Как известно, согласно франкфуртскому мирному договору от 10 мая 1871 года за жителями Эльзаса и Лотарингии закреплялось право на сохранение французского гражданства и свободного переселения в другие регионы Франции при условии соответствующего уведомления местных властей до 1 октября 1872 года. Следует особо подчеркнуть, что статья 2 Договора предоставляла французам из Эльзаса и Лотарингии право оптации во Францию с сохранением их недвижимого имущества! То-есть, речь шла не о каких-то беженцам или вынужденных переселенцах, а о свободном выборе своего гражданства или подданства по известному житейскому принципу: «Рыба ищет где глубже, а человек – где лучше». Дословно это звучало так: «Статья 2. Французские подданные, уроженцы уступаемых территорий и ныне проживающие на этой территории, которые пожелают сохранить французское гражданство, будут пользоваться до первого октября 1872 года, по предварительному заявлению о том надлежащим властям, правом перенести свое местожительство во Францию и обосноваться там, причем это право не может быть умалено законами о военной службе, в каковом случае за ними будет сохранено состояние во французском подданстве. Они будут иметь право сохранять за собой недвижимости, расположенные на территории, присоединяемой к Германии. Никакой житель уступаемых территорий не сможет подвергаться преследованию, беспокойству либо ущемлению своей личности или имущества за свои политические или военные действия во время войны».

И еще одно интересное положение этого Договора, содержится в статье 6: «Еврейские общины на территориях, расположенных к востоку от новой границы, не будут более подчинены еврейской центральной консистории, пребывающей в Париже». Тем самым ликвидировался один из наиболее важных каналов регулирования отдельных видов деятельности, прежде всего ростовщической, осуществлявшихся в тот период членами еврейских общин Франции исключительно по рекомендациям местных консисторий при условии выдачи ими гарантий честности евреев-лицензиатов, введенных Наполеоном I в 1808 году в рамках целой серии законодательных актов об эмансипации евреев в этой стране.

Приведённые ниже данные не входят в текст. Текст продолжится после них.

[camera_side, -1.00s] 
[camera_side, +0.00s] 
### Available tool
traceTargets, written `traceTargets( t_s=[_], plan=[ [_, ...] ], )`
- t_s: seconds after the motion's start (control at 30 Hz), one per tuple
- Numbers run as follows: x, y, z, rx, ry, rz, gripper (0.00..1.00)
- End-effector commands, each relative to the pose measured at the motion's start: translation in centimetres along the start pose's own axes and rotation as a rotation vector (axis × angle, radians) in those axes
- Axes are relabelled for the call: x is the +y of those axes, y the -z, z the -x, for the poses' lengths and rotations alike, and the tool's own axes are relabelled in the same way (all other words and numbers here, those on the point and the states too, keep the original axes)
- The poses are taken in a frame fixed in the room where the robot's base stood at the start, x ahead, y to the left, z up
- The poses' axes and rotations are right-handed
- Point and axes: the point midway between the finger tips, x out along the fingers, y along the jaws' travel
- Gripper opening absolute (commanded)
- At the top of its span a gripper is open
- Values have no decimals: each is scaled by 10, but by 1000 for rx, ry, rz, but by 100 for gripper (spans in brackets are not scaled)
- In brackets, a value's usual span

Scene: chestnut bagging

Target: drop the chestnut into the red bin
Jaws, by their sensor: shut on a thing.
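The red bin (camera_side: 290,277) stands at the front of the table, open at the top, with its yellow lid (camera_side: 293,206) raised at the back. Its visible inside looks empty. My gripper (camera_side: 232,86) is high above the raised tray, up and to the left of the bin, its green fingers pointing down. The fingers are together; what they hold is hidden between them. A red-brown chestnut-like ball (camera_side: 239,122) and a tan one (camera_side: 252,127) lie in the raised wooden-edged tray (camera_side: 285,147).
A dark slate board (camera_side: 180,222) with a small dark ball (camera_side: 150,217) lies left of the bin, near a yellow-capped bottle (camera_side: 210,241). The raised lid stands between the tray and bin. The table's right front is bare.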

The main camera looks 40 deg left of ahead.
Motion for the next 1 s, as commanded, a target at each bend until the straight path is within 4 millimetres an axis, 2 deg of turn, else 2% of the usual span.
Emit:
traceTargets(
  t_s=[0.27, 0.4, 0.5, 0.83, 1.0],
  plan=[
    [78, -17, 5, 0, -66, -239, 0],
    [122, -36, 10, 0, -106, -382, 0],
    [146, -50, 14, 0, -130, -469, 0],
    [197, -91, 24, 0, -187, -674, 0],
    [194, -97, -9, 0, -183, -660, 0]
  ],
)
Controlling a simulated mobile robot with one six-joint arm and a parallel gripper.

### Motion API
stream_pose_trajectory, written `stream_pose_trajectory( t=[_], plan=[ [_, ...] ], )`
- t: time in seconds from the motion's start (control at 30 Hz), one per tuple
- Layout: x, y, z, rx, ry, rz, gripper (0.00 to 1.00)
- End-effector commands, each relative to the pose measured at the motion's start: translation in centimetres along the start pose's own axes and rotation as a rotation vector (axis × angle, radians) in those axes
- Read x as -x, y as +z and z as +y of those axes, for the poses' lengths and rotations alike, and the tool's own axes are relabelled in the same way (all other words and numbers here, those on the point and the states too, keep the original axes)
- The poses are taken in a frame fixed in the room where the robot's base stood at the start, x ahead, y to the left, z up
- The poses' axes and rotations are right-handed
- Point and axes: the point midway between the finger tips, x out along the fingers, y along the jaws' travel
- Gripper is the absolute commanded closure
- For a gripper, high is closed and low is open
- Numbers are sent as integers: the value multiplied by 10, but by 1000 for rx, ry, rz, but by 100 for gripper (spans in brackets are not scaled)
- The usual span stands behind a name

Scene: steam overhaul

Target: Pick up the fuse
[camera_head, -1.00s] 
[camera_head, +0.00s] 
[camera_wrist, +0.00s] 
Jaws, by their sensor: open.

Знаменитые наполеоновские декреты от 17 марта 1808 года, аннулировавшие, сокращавшие размер выплат ростовщикам или предоставлявшие право на отсрочку возврата кредита в условиях 10-летнего запрета на любой вид еврейской деятельности по кредитованию касались прежде всего евреев Эльзаса, ограничивая, помимо прочего, их право на свободу миграции по стране. В одном из этих законодательных актов прямо содержалось требование, чтобы евреи служили во французской армии без какой-либо возможности обеспечить себе замену (ранее в законах о рекрутском наборе существовали системы заместительства и жеребьевки, допускавшие возможность уклонения от военной службы). После аннексии Эльзаса Германской империей многие евреи этой провинции, в том числе и семейство А.Дрейфуса, предпочли мигрировать внутрь страны, спасаясь от более жестких по отношению к ним прусских порядков Бисмарка, однако свои прочные эльзасские исторические корни по-прежнему сохраняли неприкосновенными. Судя по всему, семейство Дрейфусов по итогам франко-прусской войны фактически разделилось на две части: по отрывочным данным, Альфред и его брат переехали из Базеля (Швейцария) во Францию, возможно вместе со своей матерью Жаннет Дрейфус (урожденной Либман), в то время как его отец – крупный фабрикант текстиля Рафаэль Дрейфус из города Мюлуз (Мюльхаузен) вместе с другими семью братьями и сестрами остались в жить Эльзасе, на границе со Швейцарией. Во всяком случае, известные обвинения в изменнических настроениях в адрес Альфреда посыпались вскоре после его поездки в Эльзас на похороны отца в декабре 1893 года.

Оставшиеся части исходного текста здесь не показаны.